Частным случаем системного обоснования оценочного утверждения является внутренняя перестройка той системы оценок, к которой оно принадлежит. Эта перестройка может состоять во введении новых оценок, очевидным образом согласующихся с рассматриваемой оценкой и поддерживающих ее, исключении тех элементов системы, которые не вполне согласуются между собой, уточнении основополагающих принципов системы, изменении иерархии этих принципов и т.д. Если перестройка системы оценок обеспечивает продвижение какого-то положения от «периферии» системы к «ядру», то системная поддержка этого положения становится особенно заметной.

Важным шагом в теоретическом обосновании оценочного утверждения является демонстрация его соответствия имеющимся в рассматриваемой области оценкам и их системам. Условие совместимости, о котором шла речь ранее, относится, очевидно, не только к описательным, но и оценочным утверждениям.
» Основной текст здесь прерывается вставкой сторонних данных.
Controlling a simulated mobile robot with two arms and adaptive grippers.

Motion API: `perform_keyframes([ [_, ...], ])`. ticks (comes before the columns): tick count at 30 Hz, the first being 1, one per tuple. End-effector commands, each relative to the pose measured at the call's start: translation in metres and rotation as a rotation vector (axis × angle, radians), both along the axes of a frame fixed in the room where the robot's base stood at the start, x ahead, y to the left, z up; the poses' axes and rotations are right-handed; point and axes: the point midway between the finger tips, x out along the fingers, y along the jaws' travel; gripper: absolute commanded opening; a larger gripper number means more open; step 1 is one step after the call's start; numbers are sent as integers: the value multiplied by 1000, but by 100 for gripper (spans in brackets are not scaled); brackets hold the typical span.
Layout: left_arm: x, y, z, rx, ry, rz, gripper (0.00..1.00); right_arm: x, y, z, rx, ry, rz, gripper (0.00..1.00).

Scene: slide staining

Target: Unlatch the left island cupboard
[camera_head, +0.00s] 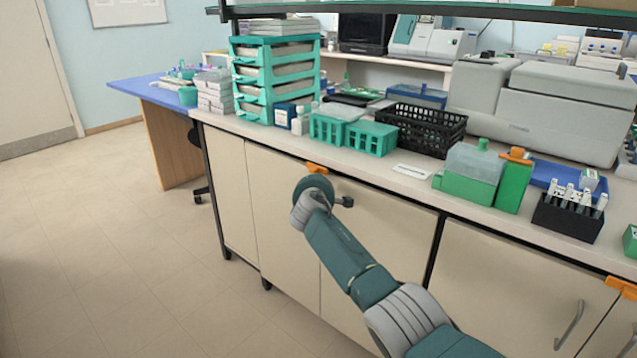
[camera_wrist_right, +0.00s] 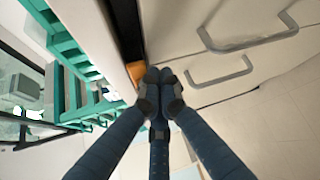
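The left island cupboard (camera_head: 280,215) has pale doors under the worktop, with an orange latch (camera_head: 317,168) at the top where its doors meet. The latch also shows in the right wrist view (camera_wrist_right: 135,72), beside the fingertips. My right arm reaches in from the lower right of the head view to just in front of the latch. In the wrist view, my right gripper (camera_wrist_right: 158,82) has its dark fingers brought together at the tips, by the latch. Whether they touch it or hold it is unclear. Two grey door handles (camera_wrist_right: 220,72) show nearby. My left gripper is out of view.
The worktop above carries a teal drawer rack (camera_head: 275,78), green baskets (camera_head: 371,138), a black crate (camera_head: 425,128) and a tube rack (camera_head: 568,217). Another orange latch (camera_head: 622,287) is on the right cupboard. The floor (camera_head: 110,250) at left is clear.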

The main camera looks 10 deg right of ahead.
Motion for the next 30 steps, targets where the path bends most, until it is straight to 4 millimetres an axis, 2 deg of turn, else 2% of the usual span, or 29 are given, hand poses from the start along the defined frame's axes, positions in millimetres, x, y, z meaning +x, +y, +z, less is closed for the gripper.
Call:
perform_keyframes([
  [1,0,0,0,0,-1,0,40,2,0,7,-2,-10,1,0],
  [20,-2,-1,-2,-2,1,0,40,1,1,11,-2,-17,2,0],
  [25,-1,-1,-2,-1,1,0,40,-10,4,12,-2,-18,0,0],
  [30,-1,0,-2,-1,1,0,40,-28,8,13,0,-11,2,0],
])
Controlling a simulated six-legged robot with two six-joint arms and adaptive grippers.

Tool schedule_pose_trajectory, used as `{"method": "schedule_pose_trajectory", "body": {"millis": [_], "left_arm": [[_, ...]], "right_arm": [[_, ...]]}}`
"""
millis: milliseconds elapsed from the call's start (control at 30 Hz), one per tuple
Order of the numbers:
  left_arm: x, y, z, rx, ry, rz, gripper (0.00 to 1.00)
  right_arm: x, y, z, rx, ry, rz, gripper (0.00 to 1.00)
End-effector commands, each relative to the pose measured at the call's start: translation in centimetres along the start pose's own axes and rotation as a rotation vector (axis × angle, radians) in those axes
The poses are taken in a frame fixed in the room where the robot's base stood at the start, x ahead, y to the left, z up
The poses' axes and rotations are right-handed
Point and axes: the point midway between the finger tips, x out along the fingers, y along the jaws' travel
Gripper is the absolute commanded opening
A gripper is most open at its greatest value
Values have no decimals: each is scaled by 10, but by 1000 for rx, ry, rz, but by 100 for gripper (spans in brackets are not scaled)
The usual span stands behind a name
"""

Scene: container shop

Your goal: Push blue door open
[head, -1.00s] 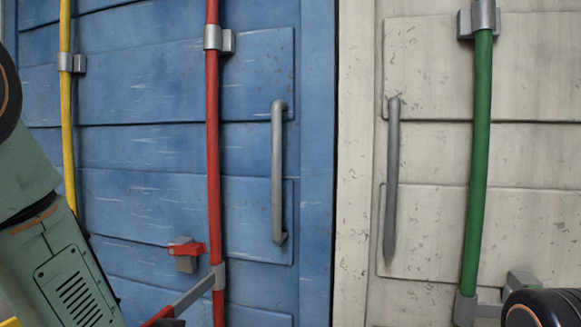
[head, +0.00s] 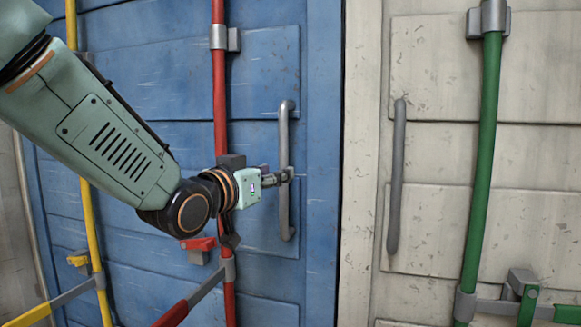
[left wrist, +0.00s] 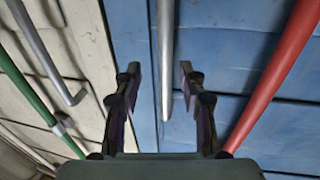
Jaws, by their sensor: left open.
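The blue door (head: 262,65) fills the left half of the head view, with a red vertical bar and a grey vertical handle (head: 284,215). My left gripper (head: 285,176) is at the middle of this handle. In the left wrist view my left gripper (left wrist: 160,85) is open, with one finger on each side of the handle (left wrist: 166,50). The handle lies between the fingers, and I cannot tell whether either finger touches it. The blue door looks closed in its frame. My right gripper is not in view.
A cream door (head: 440,150) with a grey handle (head: 396,180) and a green bar (head: 483,150) stands to the right. A yellow bar (head: 94,235) is at the left. Red (head: 172,315) and grey levers stick out low on the blue door.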

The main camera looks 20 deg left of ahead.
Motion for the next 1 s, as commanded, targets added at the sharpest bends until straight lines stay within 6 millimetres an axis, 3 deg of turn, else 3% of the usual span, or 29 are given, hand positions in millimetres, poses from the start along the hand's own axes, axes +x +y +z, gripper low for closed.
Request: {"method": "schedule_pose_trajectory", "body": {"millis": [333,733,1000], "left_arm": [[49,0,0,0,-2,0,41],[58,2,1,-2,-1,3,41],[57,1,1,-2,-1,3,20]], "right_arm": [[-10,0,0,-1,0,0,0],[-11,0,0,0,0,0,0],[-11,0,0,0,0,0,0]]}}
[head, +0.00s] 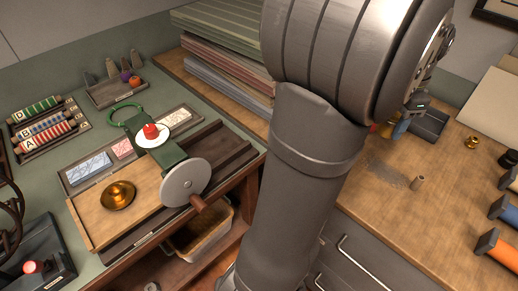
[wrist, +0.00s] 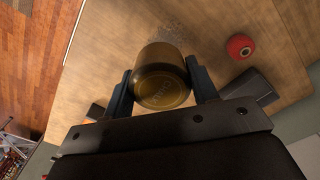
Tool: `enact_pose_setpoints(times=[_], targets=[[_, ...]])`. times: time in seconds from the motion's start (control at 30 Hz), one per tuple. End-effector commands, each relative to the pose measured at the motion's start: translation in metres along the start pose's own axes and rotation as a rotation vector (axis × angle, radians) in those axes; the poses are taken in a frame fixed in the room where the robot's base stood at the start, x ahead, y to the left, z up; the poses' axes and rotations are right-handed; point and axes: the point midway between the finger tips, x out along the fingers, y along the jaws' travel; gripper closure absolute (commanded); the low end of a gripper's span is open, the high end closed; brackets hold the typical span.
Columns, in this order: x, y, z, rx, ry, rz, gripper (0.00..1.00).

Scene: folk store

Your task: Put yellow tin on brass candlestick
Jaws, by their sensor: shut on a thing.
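My gripper (wrist: 160,88) is shut on the yellow tin (wrist: 160,75), which looks dark golden-brown and rounded between the two fingers in the wrist view. In the head view my gripper (head: 398,128) is at the right, over the wooden counter and partly hidden behind my arm; the tin is hard to make out there. The brass candlestick (head: 118,194), a shiny low dish with a raised middle, stands on the wooden board at the left of the head view, far from my gripper. Nothing shows on top of it.
A green hand-wheel machine (head: 165,155) with a red knob stands right behind the candlestick. A dark tray (head: 428,124) and a small brass piece (head: 471,142) are on the right counter. A red round thing (wrist: 240,46) lies near my gripper.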

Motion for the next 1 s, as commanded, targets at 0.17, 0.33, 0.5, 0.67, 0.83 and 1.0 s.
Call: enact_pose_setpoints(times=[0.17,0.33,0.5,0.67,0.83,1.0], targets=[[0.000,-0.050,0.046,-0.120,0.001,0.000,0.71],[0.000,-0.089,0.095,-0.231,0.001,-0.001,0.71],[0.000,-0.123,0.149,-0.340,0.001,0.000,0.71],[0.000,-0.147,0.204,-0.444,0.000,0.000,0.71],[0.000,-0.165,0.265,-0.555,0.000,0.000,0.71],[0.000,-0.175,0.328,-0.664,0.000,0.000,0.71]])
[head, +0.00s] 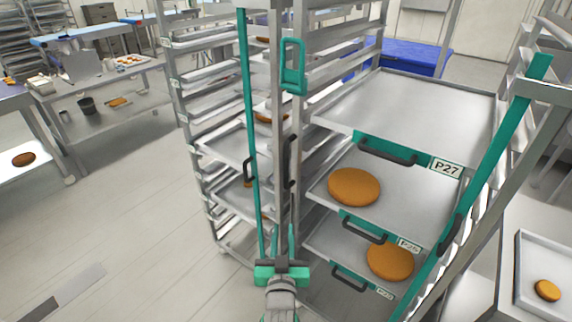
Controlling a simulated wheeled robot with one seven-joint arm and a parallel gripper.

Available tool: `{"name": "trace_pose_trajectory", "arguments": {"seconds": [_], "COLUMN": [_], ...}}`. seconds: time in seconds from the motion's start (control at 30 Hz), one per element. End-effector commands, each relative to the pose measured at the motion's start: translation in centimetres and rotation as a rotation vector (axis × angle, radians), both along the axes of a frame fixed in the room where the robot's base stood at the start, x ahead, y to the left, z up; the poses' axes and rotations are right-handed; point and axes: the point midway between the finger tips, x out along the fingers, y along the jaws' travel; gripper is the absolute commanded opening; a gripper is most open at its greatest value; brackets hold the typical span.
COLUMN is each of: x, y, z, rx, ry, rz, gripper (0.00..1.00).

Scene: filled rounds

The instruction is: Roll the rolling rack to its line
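The rolling rack (286,150) is a tall metal frame with teal strips and a teal loop handle (293,66) on its near upright. It stands close in front of me, with trays on its levels. My gripper (283,238) points toward its lower front, below the loop handle. Its fingers look close together, and I cannot tell whether they are open, shut or touching the rack. A flat grey strip with a dark end (62,290) lies on the floor at the lower left; I cannot tell if it is the line. The rack's wheels are mostly hidden.
A side tray (540,275) stands at right. The floor (140,190) left of the rack is clear.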

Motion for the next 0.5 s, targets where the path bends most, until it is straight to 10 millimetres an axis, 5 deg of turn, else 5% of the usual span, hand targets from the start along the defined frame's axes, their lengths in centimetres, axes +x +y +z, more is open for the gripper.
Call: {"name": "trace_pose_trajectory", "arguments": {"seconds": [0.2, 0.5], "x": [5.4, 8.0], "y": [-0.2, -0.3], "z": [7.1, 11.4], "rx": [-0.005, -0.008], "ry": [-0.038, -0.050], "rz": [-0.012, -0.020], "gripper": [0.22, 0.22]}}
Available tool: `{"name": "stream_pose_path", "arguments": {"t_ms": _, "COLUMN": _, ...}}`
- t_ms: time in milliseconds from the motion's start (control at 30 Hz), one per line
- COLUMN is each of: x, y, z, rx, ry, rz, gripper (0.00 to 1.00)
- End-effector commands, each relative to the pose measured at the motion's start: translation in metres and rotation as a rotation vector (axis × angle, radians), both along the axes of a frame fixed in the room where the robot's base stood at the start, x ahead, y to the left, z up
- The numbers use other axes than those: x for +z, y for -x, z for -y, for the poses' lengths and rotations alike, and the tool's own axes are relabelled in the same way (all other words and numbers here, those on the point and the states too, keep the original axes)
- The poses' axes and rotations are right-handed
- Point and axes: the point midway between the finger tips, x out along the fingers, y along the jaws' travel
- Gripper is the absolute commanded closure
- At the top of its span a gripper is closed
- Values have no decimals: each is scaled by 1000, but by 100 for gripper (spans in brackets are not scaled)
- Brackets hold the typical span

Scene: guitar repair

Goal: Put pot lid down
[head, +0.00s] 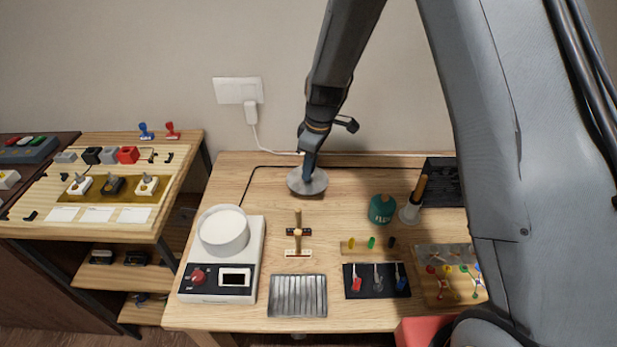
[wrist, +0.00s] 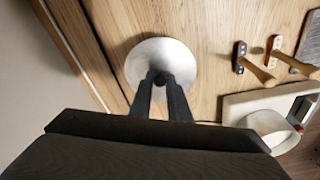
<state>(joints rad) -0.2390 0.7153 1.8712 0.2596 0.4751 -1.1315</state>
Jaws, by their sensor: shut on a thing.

Ф.Ницше давал очень высокую оценку стремлению к справедливости: «Поистине никто не имеет больших прав на наше уважение, чем тот, кто хочет и может быть справедливым. Ибо в справедливости совмещаются и скрываются высшие и редчайшие добродетели, как в море, принимающем и поглощающем в своей неизведанной глубине впадающие в него со всех сторон реки» Ницше Ф. Полное собрание сочинений. -- М., 1909. -- Т. 2. -- С. 129.. Если бы человек, говорит далее Ницше, «был просто холодным демоном познания, то он распространял бы вокруг себя ледяную атмосферу сверхчеловечески ужасного величия, которой мы должны были бы страшиться, а не почитать ее; но то, что он, оставаясь человеком, пытается от поверхностного сомнения подняться к строгой достоверности, от мягкой терпимости к императиву «ты должен», от редкой добродетели великодушия к редчайшей добродетели справедливости... -- все это ставит его на одинокую высоту как достойный экземпляр человеческой природы» Там же. -- С. 129--130.. Эти суждения о справедливости не кажутся убедительными. Справедливыми должны быть, как принято считать, не отдельные люди и тем более не редчайшие индивиды, а все люди. Это верно как для морального смысла принципа справедливости, так и для других его смыслов. Если не изменить обычное представление о равенстве всех людей и о тех моральных ценностях, которыми они привыкли руководствоваться, мысль о «редчайшей добродетели справедливости» будет вызывать существенные возражения: она не согласуется со многими из тех оценок, которые прочно вошли в сознание современного человека.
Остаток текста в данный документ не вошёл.